◆ Task requirements ◆
Your task is to print the material below exactly as presented.

◆ Provided data ◆
◆ ◆ ◆ ◆

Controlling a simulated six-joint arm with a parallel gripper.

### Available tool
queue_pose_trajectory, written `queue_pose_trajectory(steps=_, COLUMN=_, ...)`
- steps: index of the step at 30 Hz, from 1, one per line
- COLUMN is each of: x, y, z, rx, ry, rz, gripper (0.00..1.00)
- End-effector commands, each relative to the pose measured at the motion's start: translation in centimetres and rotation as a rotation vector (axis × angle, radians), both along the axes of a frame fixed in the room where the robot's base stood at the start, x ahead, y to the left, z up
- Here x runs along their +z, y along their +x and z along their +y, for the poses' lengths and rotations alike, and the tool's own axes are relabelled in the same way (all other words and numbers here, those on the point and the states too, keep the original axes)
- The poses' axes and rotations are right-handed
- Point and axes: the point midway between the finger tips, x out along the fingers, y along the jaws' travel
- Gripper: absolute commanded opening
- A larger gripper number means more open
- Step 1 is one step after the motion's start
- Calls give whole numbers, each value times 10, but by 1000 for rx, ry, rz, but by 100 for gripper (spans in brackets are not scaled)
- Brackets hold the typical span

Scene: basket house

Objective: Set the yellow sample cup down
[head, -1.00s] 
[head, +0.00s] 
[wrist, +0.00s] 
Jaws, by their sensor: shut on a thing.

◆ ◆ ◆ ◆

◆ Final answer ◆
Controlling a simulated six-joint arm with a parallel gripper.

### Available tool
queue_pose_trajectory, written `queue_pose_trajectory(steps=_, COLUMN=_, ...)`
- steps: index of the step at 30 Hz, from 1, one per line
- COLUMN is each of: x, y, z, rx, ry, rz, gripper (0.00..1.00)
- End-effector commands, each relative to the pose measured at the motion's start: translation in centimetres and rotation as a rotation vector (axis × angle, radians), both along the axes of a frame fixed in the room where the robot's base stood at the start, x ahead, y to the left, z up
- Here x runs along their +z, y along their +x and z along their +y, for the poses' lengths and rotations alike, and the tool's own axes are relabelled in the same way (all other words and numbers here, those on the point and the states too, keep the original axes)
- The poses' axes and rotations are right-handed
- Point and axes: the point midway between the finger tips, x out along the fingers, y along the jaws' travel
- Gripper: absolute commanded opening
- A larger gripper number means more open
- Step 1 is one step after the motion's start
- Calls give whole numbers, each value times 10, but by 1000 for rx, ry, rz, but by 100 for gripper (spans in brackets are not scaled)
- Brackets hold the typical span

Scene: basket house

Objective: Set the yellow sample cup down
[head, -1.00s] 
[head, +0.00s] 
[wrist, +0.00s] 
Jaws, by their sensor: shut on a thing.

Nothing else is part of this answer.